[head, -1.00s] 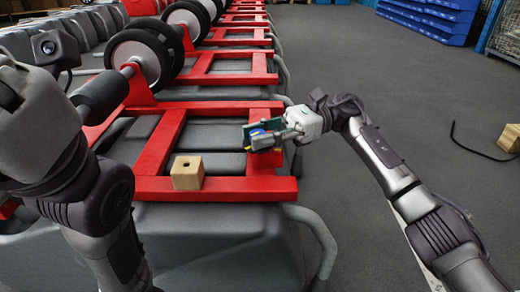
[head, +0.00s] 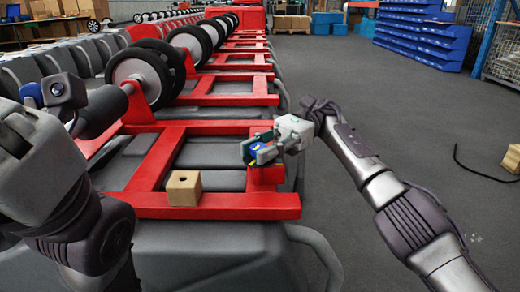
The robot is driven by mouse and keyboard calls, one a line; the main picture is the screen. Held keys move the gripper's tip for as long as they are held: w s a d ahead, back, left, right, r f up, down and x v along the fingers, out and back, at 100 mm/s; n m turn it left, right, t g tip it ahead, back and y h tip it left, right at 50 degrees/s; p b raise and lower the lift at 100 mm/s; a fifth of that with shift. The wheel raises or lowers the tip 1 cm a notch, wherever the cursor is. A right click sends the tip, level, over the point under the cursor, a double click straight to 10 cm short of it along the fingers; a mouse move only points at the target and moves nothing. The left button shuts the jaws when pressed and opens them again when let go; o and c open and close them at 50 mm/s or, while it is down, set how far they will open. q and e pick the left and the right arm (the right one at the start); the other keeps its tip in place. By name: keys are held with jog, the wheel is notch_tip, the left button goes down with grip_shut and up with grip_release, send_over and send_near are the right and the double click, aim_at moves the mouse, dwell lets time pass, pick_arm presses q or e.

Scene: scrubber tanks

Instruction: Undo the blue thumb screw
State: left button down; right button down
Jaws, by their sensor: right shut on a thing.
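The blue thumb screw (head: 247,151) shows as a small blue part between the fingers of my right gripper (head: 256,153), with a bit of yellow below it. The right gripper is shut on it, at the right end of the red frame (head: 225,206), over a short red upright part. The fingers hide much of the screw, and I cannot tell whether it still sits in the frame. My left arm stands at the left edge; its fingers do not show.
A wooden block (head: 184,190) with a hole in it lies on the near red bar, left of my right gripper. More red frames with black wheels (head: 140,75) run back behind. Another wooden block (head: 511,158) and a black cable (head: 478,170) are at the right. Grey floor is open there.

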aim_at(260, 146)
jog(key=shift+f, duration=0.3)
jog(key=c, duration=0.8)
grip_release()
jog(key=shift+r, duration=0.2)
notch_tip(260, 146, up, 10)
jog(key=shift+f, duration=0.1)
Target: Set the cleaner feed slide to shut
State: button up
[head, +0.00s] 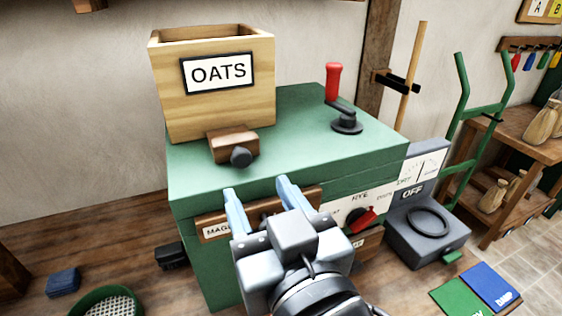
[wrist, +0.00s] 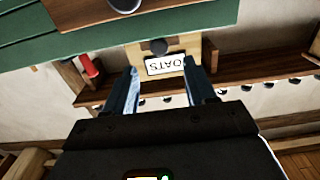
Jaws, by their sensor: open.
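The cleaner (head: 290,130) is a green box with a wooden hopper (head: 160,90) labelled OATS on top. At the hopper's foot a brown wooden slide (head: 222,142) with a black knob (head: 241,158) sticks out toward me. I cannot tell from its look whether it is open or shut. My gripper (head: 258,190) is open and empty, in front of the box's front top edge, nearer than the knob and apart from it. In the wrist view the scene is upside down; the knob (wrist: 158,47) and OATS label (wrist: 166,65) show between the fingers (wrist: 161,70).
A red-handled crank (head: 334,85) stands on the box's right. The front carries a partly hidden wooden plate (head: 212,228) and a RYE dial with a red pointer (head: 362,217). A grey meter marked OFF (head: 415,235) and a green hand truck (head: 462,130) are right.

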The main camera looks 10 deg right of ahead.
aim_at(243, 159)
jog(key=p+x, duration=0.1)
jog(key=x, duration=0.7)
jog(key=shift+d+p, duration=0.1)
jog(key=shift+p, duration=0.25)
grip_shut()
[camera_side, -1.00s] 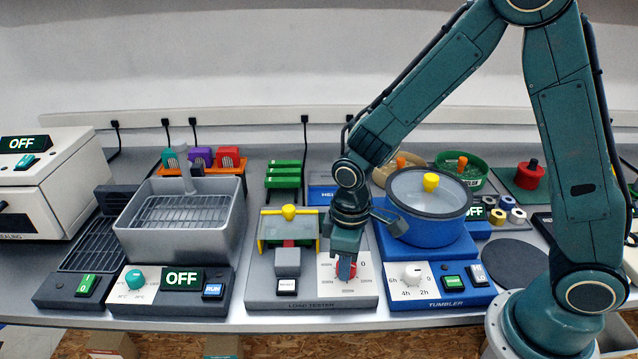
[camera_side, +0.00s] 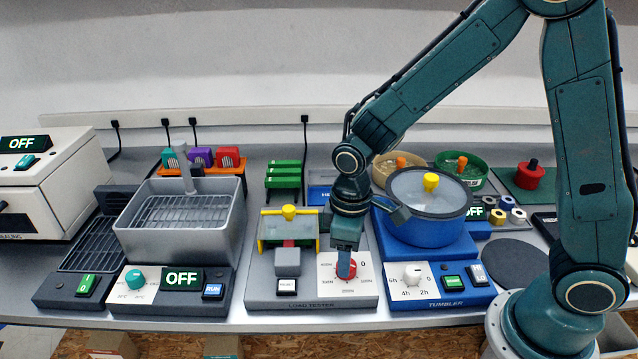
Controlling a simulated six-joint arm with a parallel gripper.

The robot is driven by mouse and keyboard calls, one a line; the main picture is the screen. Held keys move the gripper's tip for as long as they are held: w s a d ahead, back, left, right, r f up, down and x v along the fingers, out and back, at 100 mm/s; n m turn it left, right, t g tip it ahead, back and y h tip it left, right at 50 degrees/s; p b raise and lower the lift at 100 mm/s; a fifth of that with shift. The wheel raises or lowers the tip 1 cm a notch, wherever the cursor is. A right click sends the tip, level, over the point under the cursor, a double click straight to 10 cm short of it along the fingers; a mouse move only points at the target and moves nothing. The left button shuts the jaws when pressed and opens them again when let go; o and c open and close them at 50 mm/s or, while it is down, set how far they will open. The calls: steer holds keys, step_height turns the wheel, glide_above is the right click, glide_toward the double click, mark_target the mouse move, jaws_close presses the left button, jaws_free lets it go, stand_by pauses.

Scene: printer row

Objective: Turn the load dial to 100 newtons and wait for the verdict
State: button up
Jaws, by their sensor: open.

——————————

Reproduce all the records verbatim, excluding images.

[head, -1.00s] 
[head, +0.00s] 
The robot is driven by mouse and keyboard calls, one a line; the main picture is the screen. Held keys move the gripper's tip for as long as they are held: w s a d ahead, back, left, right, r f up, down and x v along the fingers, out and back, at 100 mm/s; n m turn it left, right, t g tip it ahead, back and y h tip it left, right at 50 degrees/s; p b raise and lower the lift at 100 mm/s; a fifth of that with shift. The wheel raises or lowers the tip 1 cm a notch, wherever the cursor is. A right click sends the tip, level, over the point under the cursor, a double click straight to 10 cm short of it along the fingers; a mouse move only points at the target and moves nothing. The left button shuts the jaws when pressed and opens them again when let go; o and c open and close them at 50 mm/s or, while it is down, set how far they will open. q and e pick the left and the right arm (the right one at the start); the other keeps its tip in place. By name: keys are held with jog, the wheel is notch_tip, the left button goes down with grip_shut and up with grip_release, send_over and send_near are the right and the double click, aim_at moves the mouse, dwell lets time pass, pick_arm presses q or e.

Scene: scrubber tanks

Instruction: Undo the blue thumb screw
State: left button down; right button down
Jaws, by their sensor: right shut on a thing.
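The blue thumb screw (head: 247,151) shows as a small blue part between the fingers of my right gripper (head: 256,153), with a bit of yellow below it. The right gripper is shut on it, at the right end of the red frame (head: 225,206), over a short red upright part. The fingers hide much of the screw, and I cannot tell whether it still sits in the frame. My left arm stands at the left edge; its fingers do not show.
A wooden block (head: 184,190) with a hole in it lies on the near red bar, left of my right gripper. More red frames with black wheels (head: 140,75) run back behind. Another wooden block (head: 511,158) and a black cable (head: 478,170) are at the right. Grey floor is open there.

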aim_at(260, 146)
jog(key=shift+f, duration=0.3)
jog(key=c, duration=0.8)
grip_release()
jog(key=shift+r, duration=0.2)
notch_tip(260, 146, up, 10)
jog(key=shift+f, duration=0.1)
Target: Set the cleaner feed slide to shut
State: button up
[head, +0.00s] 
[wrist, +0.00s] 
Jaws, by their sensor: open.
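The cleaner (head: 290,130) is a green box with a wooden hopper (head: 160,90) labelled OATS on top. At the hopper's foot a brown wooden slide (head: 222,142) with a black knob (head: 241,158) sticks out toward me. I cannot tell from its look whether it is open or shut. My gripper (head: 258,190) is open and empty, in front of the box's front top edge, nearer than the knob and apart from it. In the wrist view the scene is upside down; the knob (wrist: 158,47) and OATS label (wrist: 166,65) show between the fingers (wrist: 161,70).
A red-handled crank (head: 334,85) stands on the box's right. The front carries a partly hidden wooden plate (head: 212,228) and a RYE dial with a red pointer (head: 362,217). A grey meter marked OFF (head: 415,235) and a green hand truck (head: 462,130) are right.

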The main camera looks 10 deg right of ahead.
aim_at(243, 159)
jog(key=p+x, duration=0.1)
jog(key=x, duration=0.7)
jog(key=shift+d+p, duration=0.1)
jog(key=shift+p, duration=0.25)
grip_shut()
[camera_side, -1.00s] 
[camera_side, +0.00s] 
Controlling a simulated six-joint arm with a parallel gripper.

The robot is driven by mouse and keyboard calls, one a line; the main picture is the screen. Held keys move the gripper's tip for as long as they are held: w s a d ahead, back, left, right, r f up, down and x v along the fingers, out and back, at 100 mm/s; n m turn it left, right, t g tip it ahead, back and y h tip it left, right at 50 degrees/s; p b raise and lower the lift at 100 mm/s; a fifth of that with shift. The wheel raises or lowers the tip 1 cm a notch, wherever the cursor is. A right click sends the tip, level, over the point under the cursor, a double click straight to 10 cm short of it along the fingers; a mouse move only points at the target and moves nothing. The left button shuts the jaws when pressed and opens them again when let go; o and c open and close them at 50 mm/s or, while it is down, set how far they will open. The calls: steer holds keys, step_height turns the wheel, glide_above is the right click, glide_toward the double click, mark_target the mouse move, jaws_close presses the left button, jaws_free lets it go, stand_by pauses.

Scene: printer row

Objective: Turn the load dial to 100 newtons and wait for the verdict
State: button up
Jaws, by their sensor: open.

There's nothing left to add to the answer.